The comparative violence and dangers of paths to and borders separating both places connects to wider global conflicts on who can or should be able to claim refugee status, and who is, can be, or should be described as a migrant or a refugee. These conflicts give the class its name, “Migrants and Refugees in the Americas.” One reason for these conflicts, in US terms, is that many from Central America have, as in an earlier era, begun to fight for asylum and refugee status in the US because of extraordinary violence and danger in their home countries and in Mexico. They, or their defenders, may argue that under international conventions and agreements, and in consideration of European comparisons, they should have legal rights to asylum or refugee status in the US. Recent numerical restrictions on those rights have however generated innumerable and intense ethical, legal, political, public, and other conflicts over the very names “migrant” and “refugee,” and the legal benefits and protections associated with the both kinds of status, or lack thereof. Because of the complexity, gravity, and intensity of these conflicts, most of the course traces the very specific historical reasons why current public, legal, political, and other forms of discourse on migration, and refugee status, happen the way they do.

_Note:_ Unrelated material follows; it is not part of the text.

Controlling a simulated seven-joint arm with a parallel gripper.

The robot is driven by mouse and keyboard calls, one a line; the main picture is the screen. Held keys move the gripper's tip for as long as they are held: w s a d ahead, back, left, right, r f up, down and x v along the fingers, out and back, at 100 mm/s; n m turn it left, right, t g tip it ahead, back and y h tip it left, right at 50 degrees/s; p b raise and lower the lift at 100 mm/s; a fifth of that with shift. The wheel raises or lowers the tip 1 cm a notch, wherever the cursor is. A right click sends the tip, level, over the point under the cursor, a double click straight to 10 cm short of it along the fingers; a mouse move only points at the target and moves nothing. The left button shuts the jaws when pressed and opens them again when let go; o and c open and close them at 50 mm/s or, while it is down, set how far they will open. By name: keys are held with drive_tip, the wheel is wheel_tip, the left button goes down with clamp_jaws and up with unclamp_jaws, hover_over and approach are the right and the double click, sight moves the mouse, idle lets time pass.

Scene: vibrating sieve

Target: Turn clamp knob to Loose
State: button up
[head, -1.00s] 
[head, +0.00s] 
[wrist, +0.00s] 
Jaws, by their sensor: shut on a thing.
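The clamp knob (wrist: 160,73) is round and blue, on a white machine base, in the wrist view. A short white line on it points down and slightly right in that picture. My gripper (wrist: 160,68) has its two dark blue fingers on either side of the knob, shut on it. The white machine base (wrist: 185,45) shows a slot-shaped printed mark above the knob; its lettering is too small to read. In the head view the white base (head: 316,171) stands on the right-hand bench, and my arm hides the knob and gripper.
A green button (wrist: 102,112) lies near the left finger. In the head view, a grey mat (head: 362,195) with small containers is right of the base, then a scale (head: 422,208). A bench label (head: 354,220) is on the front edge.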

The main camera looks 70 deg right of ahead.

One reason, as students in the course learn from reading Mae Ngai’s Impossible Subjects, is that despite the fact that most migration to the US is legal, twentieth-century historical debates on migration framed “the emergence of illegal immigration as the central problem in US immigration policy in the twentieth century.”[7] These historical processes and paradoxes raise unusual, and perhaps surprising, connections, including that “preoccupation has focused on the United States-Mexico border and therefore on illegal immigrants from Mexico and Central America, suggesting that race and illegal status remain closely related.” This means that exploring any history of migration to the US in the twentieth-century, and attendant legal and other debates, as well as relations between historical and current changes, requires analysis and discussion of the relationships between race and migration, languages of legality and illegality, and, for the present, continual conflicts over the meanings and uses of the very terms “migrant” and “refugee.”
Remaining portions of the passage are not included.